→ **Written task**:
Only the lines from the one containing "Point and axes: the" down to the one containing "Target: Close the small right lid", inclusive, are to be quoted exactly.

→ **Stored data**:
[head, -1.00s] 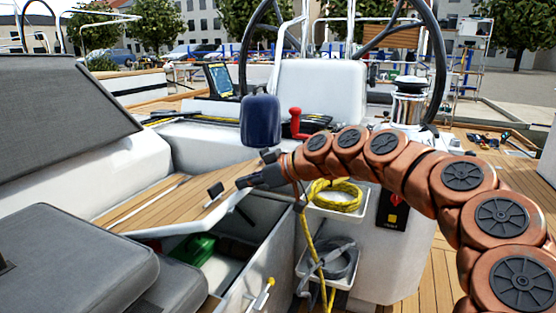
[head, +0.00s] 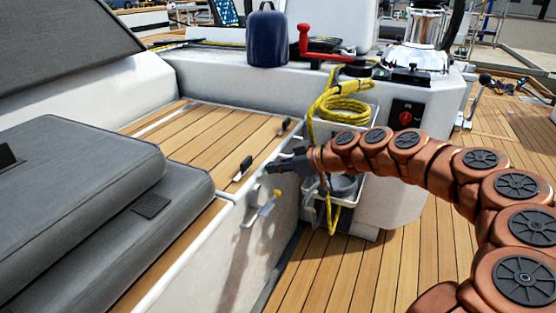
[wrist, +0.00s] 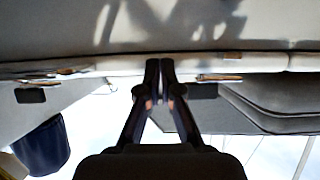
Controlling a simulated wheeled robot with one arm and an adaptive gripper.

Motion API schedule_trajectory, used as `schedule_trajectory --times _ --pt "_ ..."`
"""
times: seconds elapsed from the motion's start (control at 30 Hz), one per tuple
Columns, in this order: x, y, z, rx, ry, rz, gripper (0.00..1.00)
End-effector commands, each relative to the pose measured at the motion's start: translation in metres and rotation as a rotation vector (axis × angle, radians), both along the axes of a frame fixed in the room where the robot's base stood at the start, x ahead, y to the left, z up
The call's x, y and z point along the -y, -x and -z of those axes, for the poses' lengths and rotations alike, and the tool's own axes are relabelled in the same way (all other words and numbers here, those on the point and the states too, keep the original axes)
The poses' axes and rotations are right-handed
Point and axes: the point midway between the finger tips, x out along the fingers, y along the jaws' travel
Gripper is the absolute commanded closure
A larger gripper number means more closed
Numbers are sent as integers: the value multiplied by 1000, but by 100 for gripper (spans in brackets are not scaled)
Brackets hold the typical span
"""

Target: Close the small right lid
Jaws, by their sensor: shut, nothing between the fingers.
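The small right lid (head: 205,140), with wooden slats, lies down flat and level with the bench top; its locker is covered. Black fittings (head: 243,168) stand along its front edge. My gripper (head: 270,168) is at this front edge, shut and empty. In the wrist view my gripper (wrist: 160,64) has its two fingertips together, close against the pale locker edge (wrist: 118,66). I cannot tell if it touches. The inside of the locker is hidden.
Grey cushions (head: 75,185) lie on the bench at left. A yellow-tipped fitting (head: 262,208) sticks out from the locker's front wall. A blue container (head: 267,38) stands behind on the ledge. Yellow rope (head: 345,105) hangs at a white holder. The deck (head: 335,265) in front is clear.

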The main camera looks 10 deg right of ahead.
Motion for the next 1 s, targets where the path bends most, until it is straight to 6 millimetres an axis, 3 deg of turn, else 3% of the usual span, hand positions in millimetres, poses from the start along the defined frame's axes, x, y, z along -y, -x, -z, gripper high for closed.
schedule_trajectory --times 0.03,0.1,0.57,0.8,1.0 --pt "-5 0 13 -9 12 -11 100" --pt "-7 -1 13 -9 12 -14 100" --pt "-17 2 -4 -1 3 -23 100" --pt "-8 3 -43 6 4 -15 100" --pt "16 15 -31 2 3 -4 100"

→ **Answer to this task**:
Point and axes: the point midway between the finger tips, x out along the fingers, y along the jaws' travel
Gripper is the absolute commanded closure
A larger gripper number means more closed
Numbers are sent as integers: the value multiplied by 1000, but by 100 for gripper (spans in brackets are not scaled)
Brackets hold the typical span
"""

Target: Close the small right lid

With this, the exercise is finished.